(Records contained in a dataset)
══════════════════════════════

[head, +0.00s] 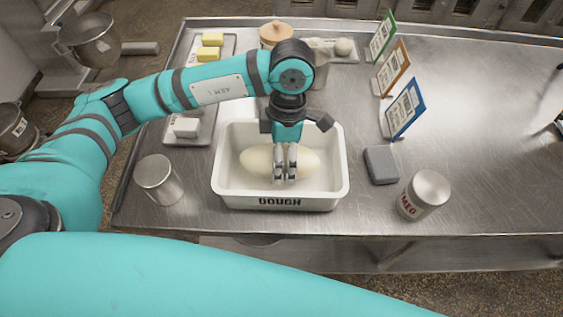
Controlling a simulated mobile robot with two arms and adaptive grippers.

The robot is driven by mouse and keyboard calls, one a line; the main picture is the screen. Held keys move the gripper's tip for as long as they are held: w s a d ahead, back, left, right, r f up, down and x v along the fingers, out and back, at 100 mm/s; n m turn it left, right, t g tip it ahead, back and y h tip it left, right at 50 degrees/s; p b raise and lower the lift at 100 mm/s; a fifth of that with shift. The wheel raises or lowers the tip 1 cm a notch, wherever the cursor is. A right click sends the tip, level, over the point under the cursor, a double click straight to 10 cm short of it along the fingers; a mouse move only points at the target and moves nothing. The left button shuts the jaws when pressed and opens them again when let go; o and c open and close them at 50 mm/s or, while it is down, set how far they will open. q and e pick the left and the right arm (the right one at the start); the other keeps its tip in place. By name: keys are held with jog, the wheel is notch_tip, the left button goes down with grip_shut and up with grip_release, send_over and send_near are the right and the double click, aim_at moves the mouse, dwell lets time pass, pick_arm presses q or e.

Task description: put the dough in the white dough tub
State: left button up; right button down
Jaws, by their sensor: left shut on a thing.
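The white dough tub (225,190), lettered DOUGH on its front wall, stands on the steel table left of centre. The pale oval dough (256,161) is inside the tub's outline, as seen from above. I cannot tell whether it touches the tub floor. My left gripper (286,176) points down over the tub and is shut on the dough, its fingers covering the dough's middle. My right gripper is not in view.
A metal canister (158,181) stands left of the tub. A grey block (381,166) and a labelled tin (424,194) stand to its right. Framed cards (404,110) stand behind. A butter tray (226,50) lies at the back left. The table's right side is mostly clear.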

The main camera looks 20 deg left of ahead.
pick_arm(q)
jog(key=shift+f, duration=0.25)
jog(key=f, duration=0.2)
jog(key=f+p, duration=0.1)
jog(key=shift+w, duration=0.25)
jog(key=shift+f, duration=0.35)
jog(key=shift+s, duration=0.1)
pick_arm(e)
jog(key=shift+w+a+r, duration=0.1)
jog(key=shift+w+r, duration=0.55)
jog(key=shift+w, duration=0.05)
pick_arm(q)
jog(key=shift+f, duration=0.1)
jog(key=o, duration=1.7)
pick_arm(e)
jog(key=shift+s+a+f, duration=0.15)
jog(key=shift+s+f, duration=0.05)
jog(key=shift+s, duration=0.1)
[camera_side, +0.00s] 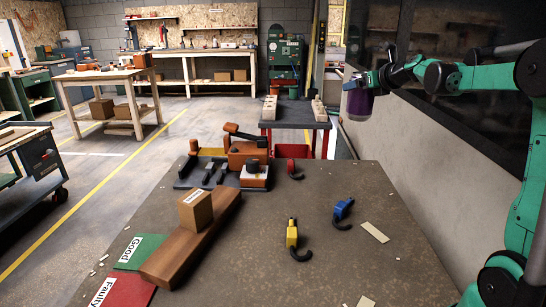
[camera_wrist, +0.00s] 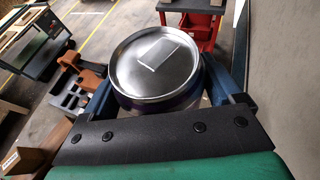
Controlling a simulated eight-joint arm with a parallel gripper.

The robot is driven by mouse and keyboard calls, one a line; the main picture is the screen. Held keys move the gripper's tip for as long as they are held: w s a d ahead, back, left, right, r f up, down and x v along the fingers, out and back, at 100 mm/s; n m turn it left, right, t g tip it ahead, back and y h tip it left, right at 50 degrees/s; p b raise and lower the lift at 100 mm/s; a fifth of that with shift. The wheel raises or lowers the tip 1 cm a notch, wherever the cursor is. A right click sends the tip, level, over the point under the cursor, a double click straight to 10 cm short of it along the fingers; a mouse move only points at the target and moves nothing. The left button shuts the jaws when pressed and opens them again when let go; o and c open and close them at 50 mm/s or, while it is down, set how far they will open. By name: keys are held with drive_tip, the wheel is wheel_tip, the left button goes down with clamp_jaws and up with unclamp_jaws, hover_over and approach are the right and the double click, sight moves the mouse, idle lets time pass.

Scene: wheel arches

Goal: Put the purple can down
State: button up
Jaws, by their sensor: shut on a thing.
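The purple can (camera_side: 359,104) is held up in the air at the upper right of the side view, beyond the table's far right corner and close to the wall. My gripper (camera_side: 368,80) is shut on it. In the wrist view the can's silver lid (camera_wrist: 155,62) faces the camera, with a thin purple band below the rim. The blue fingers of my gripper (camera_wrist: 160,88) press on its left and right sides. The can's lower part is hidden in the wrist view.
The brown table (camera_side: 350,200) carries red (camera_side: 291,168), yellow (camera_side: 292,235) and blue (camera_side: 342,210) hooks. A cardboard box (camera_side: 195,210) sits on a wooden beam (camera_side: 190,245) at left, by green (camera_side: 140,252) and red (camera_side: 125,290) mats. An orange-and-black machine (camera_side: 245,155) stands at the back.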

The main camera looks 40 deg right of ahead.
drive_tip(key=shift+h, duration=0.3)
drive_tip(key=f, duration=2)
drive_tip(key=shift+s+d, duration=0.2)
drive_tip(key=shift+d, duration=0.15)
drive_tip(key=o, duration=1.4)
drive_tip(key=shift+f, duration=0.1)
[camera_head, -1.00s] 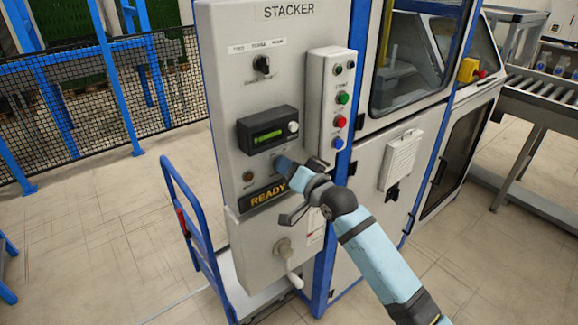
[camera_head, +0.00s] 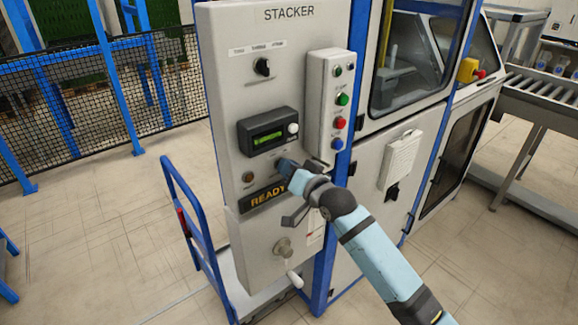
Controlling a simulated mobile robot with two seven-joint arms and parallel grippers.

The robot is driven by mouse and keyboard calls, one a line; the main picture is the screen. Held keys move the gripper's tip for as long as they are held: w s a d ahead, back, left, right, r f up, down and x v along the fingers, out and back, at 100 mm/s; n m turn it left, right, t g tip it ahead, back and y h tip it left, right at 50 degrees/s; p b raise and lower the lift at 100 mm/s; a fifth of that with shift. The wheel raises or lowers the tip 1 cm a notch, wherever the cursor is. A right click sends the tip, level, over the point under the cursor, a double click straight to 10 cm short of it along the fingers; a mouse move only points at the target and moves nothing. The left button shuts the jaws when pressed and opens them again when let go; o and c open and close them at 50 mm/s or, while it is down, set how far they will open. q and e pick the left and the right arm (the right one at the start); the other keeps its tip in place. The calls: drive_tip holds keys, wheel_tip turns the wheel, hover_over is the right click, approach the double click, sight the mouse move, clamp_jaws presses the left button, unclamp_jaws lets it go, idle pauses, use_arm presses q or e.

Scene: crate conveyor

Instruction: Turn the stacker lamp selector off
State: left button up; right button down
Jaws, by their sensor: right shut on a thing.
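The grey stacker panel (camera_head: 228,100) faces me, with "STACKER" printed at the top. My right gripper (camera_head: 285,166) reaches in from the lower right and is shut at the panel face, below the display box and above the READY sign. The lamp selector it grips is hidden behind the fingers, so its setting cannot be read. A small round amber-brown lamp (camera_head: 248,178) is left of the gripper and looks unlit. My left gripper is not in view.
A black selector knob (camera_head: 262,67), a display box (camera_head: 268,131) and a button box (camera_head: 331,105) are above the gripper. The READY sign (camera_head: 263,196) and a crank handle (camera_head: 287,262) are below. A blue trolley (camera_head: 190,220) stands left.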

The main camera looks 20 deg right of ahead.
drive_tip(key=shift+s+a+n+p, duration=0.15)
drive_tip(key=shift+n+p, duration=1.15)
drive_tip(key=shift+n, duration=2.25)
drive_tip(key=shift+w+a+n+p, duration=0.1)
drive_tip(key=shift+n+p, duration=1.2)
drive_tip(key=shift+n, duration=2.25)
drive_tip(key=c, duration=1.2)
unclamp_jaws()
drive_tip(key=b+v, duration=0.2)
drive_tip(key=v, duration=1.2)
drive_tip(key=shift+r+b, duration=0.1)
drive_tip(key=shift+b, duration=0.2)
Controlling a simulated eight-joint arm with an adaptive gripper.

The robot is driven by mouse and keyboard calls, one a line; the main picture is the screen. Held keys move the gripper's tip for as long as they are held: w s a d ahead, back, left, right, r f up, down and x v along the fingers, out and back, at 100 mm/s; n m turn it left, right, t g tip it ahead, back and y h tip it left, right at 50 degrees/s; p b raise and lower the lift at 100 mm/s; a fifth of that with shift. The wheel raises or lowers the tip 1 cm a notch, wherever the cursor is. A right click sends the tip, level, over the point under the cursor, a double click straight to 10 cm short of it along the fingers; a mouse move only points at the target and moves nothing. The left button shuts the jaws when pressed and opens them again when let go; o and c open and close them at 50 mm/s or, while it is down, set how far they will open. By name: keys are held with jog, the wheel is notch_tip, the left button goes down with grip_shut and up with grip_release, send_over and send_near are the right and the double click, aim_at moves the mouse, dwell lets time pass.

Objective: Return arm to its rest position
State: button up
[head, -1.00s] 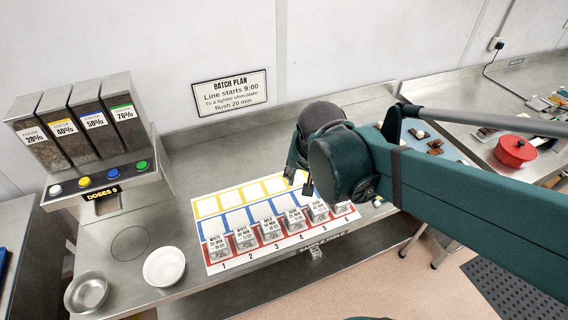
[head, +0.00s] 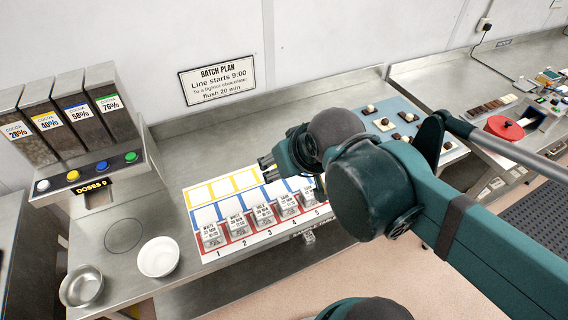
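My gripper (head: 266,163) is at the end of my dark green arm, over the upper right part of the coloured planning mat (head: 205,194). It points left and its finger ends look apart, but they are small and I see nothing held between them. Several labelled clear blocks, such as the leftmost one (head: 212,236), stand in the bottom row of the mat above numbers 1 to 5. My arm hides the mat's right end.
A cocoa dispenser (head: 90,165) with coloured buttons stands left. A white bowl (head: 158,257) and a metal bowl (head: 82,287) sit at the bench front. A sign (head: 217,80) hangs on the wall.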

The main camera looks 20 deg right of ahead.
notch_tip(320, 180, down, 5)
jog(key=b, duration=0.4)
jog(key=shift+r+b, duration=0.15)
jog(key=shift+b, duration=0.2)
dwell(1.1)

══════════════════════════════

■ Exercise prompt:
Quote, please, every line of the material above from its start through the line that has "Controlling a simulated mobile robot with two arms", reproducing the words exactly and dropping any images.

■ Written reply:
[head, +0.00s] 
Controlling a simulated mobile robot with two arms and adaptive grippers.

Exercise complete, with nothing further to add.